_DESCRIPTION OF THE TASK_
Of the material below, the lines to be retyped are those from the line containing "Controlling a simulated" through the line containing "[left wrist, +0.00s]", inclusive; reproduce them exactly.

_RECORDS FOR THE EXERCISE_
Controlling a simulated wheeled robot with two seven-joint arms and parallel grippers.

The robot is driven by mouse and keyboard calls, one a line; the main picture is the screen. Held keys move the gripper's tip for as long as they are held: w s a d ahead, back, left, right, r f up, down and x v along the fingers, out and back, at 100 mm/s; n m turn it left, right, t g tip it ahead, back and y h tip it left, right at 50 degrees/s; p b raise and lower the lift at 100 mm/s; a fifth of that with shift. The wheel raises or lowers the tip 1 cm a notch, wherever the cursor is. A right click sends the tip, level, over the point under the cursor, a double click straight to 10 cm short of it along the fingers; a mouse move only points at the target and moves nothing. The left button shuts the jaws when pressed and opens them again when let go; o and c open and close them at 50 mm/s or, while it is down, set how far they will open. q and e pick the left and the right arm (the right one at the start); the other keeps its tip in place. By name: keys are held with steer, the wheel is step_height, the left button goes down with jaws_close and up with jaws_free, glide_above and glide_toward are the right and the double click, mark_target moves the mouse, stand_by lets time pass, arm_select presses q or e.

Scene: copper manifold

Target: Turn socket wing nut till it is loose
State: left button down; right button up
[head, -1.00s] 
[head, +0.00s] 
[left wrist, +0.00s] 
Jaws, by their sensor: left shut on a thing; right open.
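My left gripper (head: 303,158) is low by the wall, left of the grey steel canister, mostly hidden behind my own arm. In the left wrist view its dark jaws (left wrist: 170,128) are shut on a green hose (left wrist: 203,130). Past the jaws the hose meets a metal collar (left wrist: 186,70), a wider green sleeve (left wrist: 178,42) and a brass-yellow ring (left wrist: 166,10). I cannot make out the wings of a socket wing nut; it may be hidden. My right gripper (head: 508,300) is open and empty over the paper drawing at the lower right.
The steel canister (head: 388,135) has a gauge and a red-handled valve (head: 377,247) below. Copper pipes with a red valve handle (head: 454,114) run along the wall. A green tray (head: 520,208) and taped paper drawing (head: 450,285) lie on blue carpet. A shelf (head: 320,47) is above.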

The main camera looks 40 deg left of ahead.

---

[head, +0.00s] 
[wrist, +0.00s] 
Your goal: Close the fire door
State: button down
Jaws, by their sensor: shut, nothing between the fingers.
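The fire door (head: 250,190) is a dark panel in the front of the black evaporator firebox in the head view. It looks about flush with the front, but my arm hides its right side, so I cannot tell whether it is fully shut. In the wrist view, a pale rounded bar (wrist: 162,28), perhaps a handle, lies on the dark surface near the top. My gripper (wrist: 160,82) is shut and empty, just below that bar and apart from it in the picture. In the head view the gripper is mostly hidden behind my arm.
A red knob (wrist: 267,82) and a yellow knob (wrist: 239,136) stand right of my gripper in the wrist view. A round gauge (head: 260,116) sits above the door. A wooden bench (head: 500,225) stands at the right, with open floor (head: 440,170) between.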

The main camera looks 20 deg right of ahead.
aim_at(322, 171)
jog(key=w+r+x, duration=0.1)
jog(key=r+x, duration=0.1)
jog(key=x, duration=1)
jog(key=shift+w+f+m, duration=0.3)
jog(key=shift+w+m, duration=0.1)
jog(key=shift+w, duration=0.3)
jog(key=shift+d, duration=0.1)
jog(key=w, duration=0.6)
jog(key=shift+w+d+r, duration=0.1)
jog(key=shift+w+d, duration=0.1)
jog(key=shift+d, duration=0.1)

* * *

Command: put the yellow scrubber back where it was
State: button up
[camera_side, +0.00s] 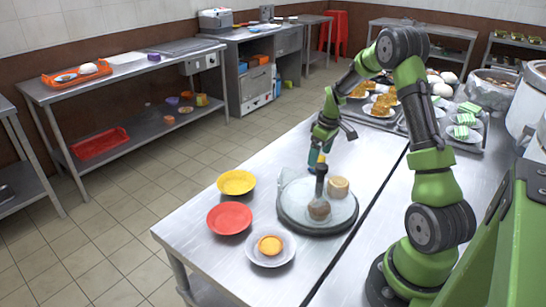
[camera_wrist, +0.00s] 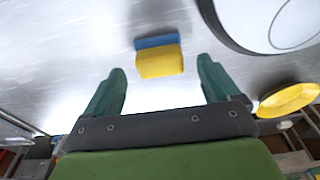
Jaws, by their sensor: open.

_TASK RESPONSE_
Controlling a simulated wheeled robot with two seven-joint arms and parallel grippers.

The robot is driven by mouse and keyboard calls, one a line; the main picture is the screen. Held keys move the gripper's tip for as long as they are held: w s a d ahead, back, left, right, r f up, down and x v along the fingers, out and back, at 100 mm/s; n m turn it left, right, t g tip it ahead, back and y h tip it left, right at 50 degrees/s; p b raise and lower the lift at 100 mm/s; a fifth of that with shift. The wheel raises or lowers the tip 1 cm a notch, wherever the cursor is. A right click sends the tip, level, over the point under the cursor, a double click straight to 10 cm short of it along the fingers; a mouse move only points at the target and moves nothing. The left button shuts the jaws when pressed and opens them again when let go; o and c open and close them at 50 mm/s or, while it is down, set how far they will open. q and e pick the left and the right arm (the right one at the start); the other keeps its tip in place. By name: keys are held with steer, the wheel is step_height, the left button goes down with jaws_close and up with jaws_free, glide_above and glide_toward are the right and the double click, mark_target moves the mouse, stand_by lets time pass, arm_select presses q or e.

Scene: copper manifold

Target: Turn socket wing nut till it is loose
State: left button down; right button up
[head, -1.00s] 
[head, +0.00s] 
[left wrist, +0.00s] 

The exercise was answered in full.